Last year was a good one for Yamaha in the GNCC Series. The blue boys grabbed the record eighth-straight GNCC ATV Title with Bill Ballance, while Brandon Sommers won the XC2 ATV Title and Traci Cecco won the Women’s ATV crown. On bikes, Yamaha won the GNCC Manufacturer’s Cup, which is decided based on the top two overall finishers for each brand in each GNCC race. Yamaha has one of the deepest factory efforts in GNCC Racing, supporting bikes and ATVs in a variety of classes. One of the reasons behind that is Donnie Luce, a former motocrosser and factory ATV racer. Luce now helps run Yamaha’s racing program, under the guidance of long-time Yamaha racing boss man Mike Guerra.

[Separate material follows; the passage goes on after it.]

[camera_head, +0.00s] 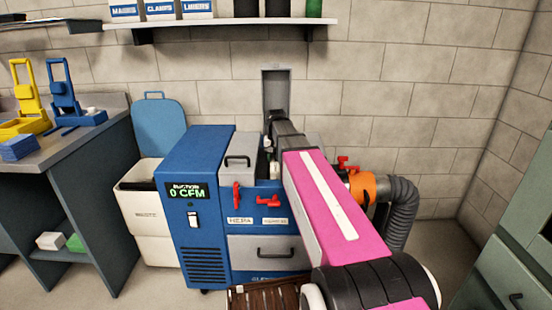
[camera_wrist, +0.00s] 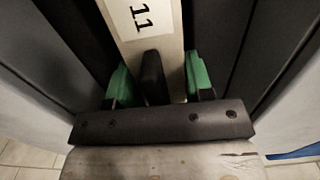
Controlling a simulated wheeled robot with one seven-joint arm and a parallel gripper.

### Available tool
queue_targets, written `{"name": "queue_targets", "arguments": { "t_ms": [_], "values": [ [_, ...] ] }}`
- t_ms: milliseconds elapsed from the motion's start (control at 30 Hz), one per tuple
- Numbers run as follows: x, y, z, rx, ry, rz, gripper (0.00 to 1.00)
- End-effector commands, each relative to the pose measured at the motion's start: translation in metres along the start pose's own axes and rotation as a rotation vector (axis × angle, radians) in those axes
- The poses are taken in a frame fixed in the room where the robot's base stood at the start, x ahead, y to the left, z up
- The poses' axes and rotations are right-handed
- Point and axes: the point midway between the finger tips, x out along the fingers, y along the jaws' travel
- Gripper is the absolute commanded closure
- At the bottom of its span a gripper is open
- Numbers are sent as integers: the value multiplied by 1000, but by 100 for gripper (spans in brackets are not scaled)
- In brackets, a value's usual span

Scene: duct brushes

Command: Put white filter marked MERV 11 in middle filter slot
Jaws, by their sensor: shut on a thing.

We rang up Donnie for his take on GNCC 2008.
Randy Hawkins is Yamaha's Go-To Man on Bikes.
Your team on the GNCC side, it always seems pretty easy to get ready since you have Randy Hawkins running the team for Am-Pro, and he knows what he’s doing.
Oh yeah, Randy he’s definitely responsible for us winning that manufacturer’s cup.
It has to make life easier on you guys to have someone like Randy making that program run so easily?
Yes, I’m fortunate. Mike Guerra and Randy worked for a long time setting up that program and getting it to where it is now, and I’m just fortunate to take the reigns a little bit. It’s always good to have good people around you, and Randy is one of those guys, as both a racer and a team manager.
The fun thing is, you’re actually an ATV guy as a racer, so with Yamaha deciding to sponsor GNCC ATV racers a few years ago, that was a good fit.
Yeah I have kind of the best of both worlds. Fortunately, I’ve been able to race and enjoy both aspects, and I keep up with both. So, when this job opened up, it was a real natural fit for me. Plus, the racers I get to work with make it even easier.
Well, when Yamaha jumped in they decided to hook up with Bill Ballance. Just like working with Randy, it had to make things easier again since Bill’s program was running strong already.
Oh yeah, getting involved with Bill and his mechanic Elliot, they have a lot of experience with the bikes and building equipment, and that makes all of us look good. Now, I think their hard work has enabled us to build a better product, too. So now we’re reaping the rewards of that.
Well I was going to ask you about that, because Bill has mentioned that the 2009 machine has a lot of his input. Is that something you normally do, or did you have to change the structure of everything Yamaha does to have a pro racer from the U.S. have that much influence over a machine that is made in Japan?
I think all the racers have an impact one way or another. I don’t think we did anything really different, but we were more vocal about it than we were in the past. We’ve always had great riders and racers testing behind the scenes, but we haven’t really had someone of Bill’s reputation on the ATV side. His results have allowed us to gain credibility, which has an impact on the way we develop a product.
Bill Ballance is playing a major part in future Yamaha product.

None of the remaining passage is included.